PROVIDED RECORDS »

>> START

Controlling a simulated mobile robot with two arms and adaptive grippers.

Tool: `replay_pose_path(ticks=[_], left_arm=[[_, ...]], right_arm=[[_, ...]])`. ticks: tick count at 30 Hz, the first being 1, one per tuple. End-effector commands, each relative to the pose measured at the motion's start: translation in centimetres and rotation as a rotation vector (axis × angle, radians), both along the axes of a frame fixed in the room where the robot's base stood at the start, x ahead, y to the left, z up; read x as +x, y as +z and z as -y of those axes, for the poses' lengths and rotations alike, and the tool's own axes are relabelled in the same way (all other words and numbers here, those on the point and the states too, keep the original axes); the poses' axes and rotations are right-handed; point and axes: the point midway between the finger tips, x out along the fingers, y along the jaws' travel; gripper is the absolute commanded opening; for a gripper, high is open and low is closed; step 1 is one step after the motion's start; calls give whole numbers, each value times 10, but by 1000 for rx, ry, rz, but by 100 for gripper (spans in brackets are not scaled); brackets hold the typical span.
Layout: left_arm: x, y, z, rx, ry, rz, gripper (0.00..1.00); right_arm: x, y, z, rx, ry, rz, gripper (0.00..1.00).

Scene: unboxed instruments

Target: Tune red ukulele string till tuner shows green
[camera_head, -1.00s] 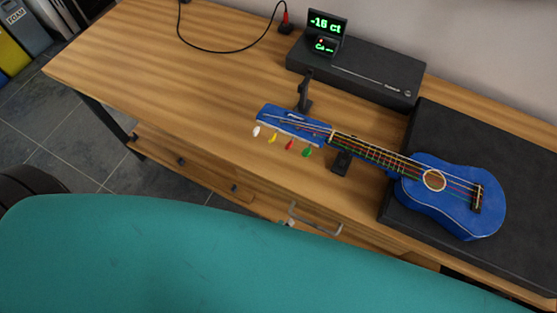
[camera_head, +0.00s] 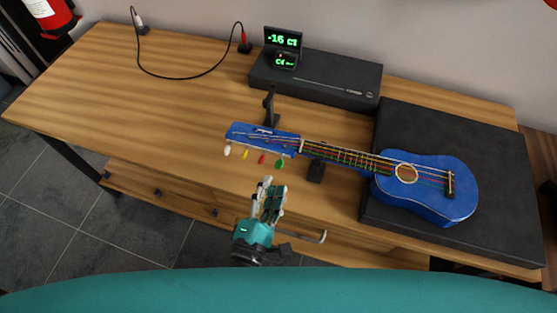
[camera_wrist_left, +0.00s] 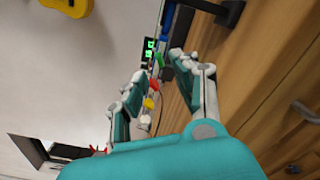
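The blue ukulele (camera_head: 425,190) lies face up, its body on a black case and its headstock (camera_head: 255,136) toward the left. White, yellow, red and green pegs hang from the headstock's front edge; the red peg (camera_head: 262,159) is between yellow and green. It also shows in the left wrist view (camera_wrist_left: 154,87), between my fingers in the picture. The tuner display (camera_head: 282,39) reads -16 ct in green. My left gripper (camera_head: 271,184) is open and empty, just in front of and below the pegs, apart from them. My right gripper is not in view.
A dark stand (camera_head: 270,105) is behind the headstock, and another support (camera_head: 316,170) is under the neck. A black box (camera_head: 325,80) stands at the back below the display. The black case (camera_head: 480,170) fills the right side. The table's left side is clear apart from a cable (camera_head: 185,78).

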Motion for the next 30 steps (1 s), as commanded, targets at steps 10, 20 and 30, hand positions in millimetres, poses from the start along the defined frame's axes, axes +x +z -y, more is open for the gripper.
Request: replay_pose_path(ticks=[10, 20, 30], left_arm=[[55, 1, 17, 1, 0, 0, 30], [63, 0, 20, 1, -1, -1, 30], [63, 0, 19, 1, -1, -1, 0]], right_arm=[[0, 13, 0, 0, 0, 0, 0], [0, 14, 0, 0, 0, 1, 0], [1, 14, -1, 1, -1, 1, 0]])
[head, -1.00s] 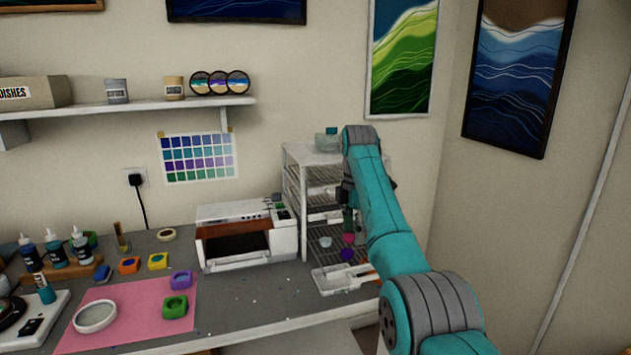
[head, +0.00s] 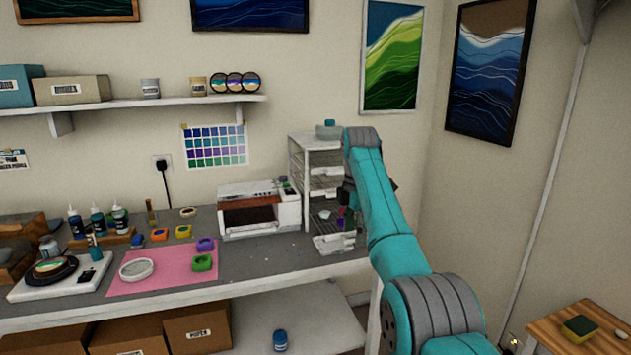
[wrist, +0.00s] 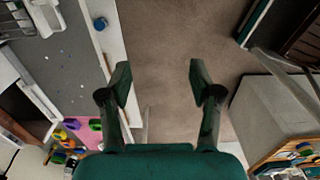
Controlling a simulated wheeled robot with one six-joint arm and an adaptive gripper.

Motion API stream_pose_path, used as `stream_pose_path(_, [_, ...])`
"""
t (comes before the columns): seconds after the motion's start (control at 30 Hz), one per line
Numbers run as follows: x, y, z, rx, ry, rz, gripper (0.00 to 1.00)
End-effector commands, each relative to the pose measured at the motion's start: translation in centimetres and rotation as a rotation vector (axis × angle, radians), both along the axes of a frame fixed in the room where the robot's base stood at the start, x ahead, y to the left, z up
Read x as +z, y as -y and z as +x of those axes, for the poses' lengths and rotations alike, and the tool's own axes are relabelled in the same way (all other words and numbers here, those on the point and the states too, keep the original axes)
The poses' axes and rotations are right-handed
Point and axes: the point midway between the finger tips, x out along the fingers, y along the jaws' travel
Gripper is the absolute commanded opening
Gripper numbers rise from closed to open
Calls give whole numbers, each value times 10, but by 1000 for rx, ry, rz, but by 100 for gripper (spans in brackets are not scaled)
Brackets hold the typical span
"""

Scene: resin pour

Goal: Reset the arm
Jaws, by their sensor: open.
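My gripper (wrist: 160,85) is open and empty in the wrist view, its two dark fingers spread apart over bare floor beside the bench edge. In the head view my teal arm reaches up in front of the wire rack (head: 300,165), and the arm hides most of the gripper there. Nothing shows between the fingers.
The bench (head: 240,276) holds a white oven-like machine (head: 258,208), a pink mat (head: 160,277) with coloured moulds, and bottles. A blue jar (head: 280,340) stands on the lower shelf. A small wooden table (head: 560,335) with a sponge is at right. Floor (wrist: 170,40) between is clear.

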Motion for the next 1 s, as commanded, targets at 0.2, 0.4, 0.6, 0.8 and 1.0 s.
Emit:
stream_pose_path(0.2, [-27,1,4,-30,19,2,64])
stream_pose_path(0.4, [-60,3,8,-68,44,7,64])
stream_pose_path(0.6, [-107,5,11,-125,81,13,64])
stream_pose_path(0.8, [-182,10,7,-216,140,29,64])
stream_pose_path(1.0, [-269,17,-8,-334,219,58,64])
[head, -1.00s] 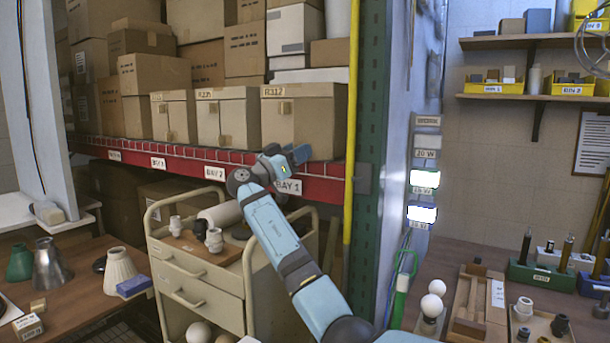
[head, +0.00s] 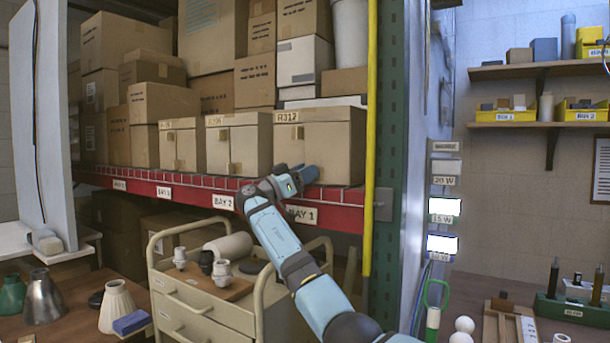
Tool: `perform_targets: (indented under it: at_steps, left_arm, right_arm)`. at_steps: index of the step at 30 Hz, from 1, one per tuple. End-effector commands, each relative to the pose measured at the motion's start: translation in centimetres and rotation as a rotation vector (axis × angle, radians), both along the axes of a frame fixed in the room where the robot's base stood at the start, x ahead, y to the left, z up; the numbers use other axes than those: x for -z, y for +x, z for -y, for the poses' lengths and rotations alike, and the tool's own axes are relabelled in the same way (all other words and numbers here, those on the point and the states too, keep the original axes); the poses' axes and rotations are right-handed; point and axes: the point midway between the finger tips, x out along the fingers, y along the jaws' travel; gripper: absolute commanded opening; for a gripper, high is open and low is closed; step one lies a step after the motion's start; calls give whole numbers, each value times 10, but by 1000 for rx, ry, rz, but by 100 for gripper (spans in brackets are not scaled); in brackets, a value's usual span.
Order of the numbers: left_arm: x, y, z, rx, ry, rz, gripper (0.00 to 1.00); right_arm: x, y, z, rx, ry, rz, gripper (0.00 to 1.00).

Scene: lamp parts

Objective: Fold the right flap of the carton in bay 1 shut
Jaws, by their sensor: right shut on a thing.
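The carton in bay 1 (head: 328,140), marked R312, stands on the red-edged shelf above the BAY 1 label (head: 301,214). It is a brown box with its top closed. I cannot clearly make out its right flap or how far that stands open. My right gripper (head: 306,177) is at the lower part of the carton's front, near the shelf edge, and hides part of both. Its fingers are shut on something too small or hidden to make out. My left gripper is not in view.
More cartons (head: 232,142) stand close on the left, with boxes stacked behind. A yellow post (head: 371,120) and green rack upright (head: 392,140) bound the bay on the right. A cream drawer cart (head: 205,305) with lamp parts stands below the shelf.

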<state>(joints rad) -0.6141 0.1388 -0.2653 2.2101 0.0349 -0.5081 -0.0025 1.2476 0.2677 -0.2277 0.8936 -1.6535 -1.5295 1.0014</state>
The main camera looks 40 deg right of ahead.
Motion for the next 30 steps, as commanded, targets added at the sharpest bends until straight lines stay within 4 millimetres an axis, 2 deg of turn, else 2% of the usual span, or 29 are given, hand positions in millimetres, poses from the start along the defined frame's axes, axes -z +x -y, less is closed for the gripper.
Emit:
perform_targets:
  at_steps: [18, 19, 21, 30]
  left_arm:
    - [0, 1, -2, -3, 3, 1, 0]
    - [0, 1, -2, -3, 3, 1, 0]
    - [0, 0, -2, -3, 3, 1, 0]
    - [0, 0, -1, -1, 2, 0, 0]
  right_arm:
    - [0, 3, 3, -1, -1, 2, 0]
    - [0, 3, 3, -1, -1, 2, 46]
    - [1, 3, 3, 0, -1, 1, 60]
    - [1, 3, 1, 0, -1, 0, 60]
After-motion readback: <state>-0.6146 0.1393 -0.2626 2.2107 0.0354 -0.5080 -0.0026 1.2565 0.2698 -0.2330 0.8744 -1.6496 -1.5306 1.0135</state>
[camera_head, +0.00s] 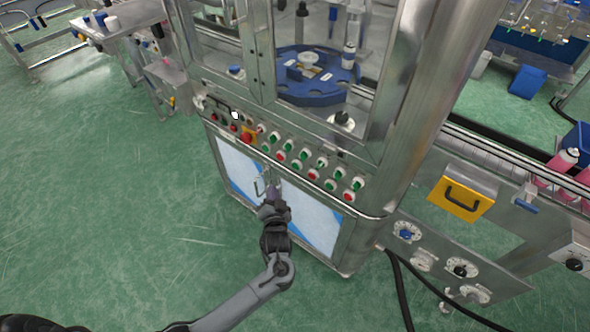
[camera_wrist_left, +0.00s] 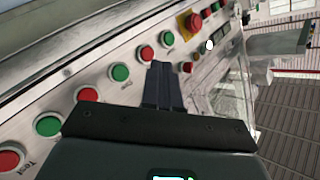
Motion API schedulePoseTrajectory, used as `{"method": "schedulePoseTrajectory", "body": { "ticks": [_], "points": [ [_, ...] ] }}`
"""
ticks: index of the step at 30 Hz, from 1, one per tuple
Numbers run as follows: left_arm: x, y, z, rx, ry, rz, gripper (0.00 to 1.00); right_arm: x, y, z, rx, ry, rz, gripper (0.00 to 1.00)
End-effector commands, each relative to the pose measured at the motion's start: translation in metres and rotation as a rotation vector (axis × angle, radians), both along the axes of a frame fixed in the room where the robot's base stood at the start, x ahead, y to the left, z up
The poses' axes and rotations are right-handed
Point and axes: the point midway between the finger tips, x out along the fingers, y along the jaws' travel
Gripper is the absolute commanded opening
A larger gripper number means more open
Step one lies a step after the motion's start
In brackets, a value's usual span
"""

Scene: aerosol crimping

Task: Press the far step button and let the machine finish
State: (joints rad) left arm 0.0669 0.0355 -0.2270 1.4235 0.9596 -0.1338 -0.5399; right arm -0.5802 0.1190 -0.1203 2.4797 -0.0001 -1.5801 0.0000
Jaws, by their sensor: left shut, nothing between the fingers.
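The machine's control panel (camera_head: 290,150) carries a slanted row of green and red buttons. My left gripper (camera_head: 275,190) is shut and empty, in front of the panel and below the button row. In the left wrist view its dark fingers (camera_wrist_left: 161,72) are together, pointing at the panel near a red button (camera_wrist_left: 146,53) and a green button (camera_wrist_left: 168,38). I cannot tell whether the fingertips touch the panel. Several more red and green buttons show at the lower left of that view. The labels are too small to tell which button is the far step one. My right gripper is not in view.
A red knob on a yellow base (camera_wrist_left: 189,22) sits further along the panel. Behind the machine's window is a blue rotary table (camera_head: 306,95). Cabinet doors with a handle (camera_head: 259,187) lie below the panel. The green floor (camera_head: 120,200) at left is clear.

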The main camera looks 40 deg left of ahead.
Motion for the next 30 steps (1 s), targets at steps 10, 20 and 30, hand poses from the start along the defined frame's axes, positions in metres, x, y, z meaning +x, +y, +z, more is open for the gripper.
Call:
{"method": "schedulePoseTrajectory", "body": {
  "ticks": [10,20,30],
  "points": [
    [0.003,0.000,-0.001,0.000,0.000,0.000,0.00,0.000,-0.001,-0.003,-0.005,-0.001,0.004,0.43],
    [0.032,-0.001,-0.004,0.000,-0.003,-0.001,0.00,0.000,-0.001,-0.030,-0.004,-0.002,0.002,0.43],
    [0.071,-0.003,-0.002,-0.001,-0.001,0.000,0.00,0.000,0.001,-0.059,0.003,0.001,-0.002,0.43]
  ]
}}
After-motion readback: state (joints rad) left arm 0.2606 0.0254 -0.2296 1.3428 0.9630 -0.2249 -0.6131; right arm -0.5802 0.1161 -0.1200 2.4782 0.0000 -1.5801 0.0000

>> END

TASK GOAL »
Copy out every line with the word "simulated".

SOLUTION FOR THIS TASK »
Controlling a simulated mobile robot with two arms and adaptive grippers.
Controlling a simulated wheeled robot with one six-joint arm and an adaptive gripper.

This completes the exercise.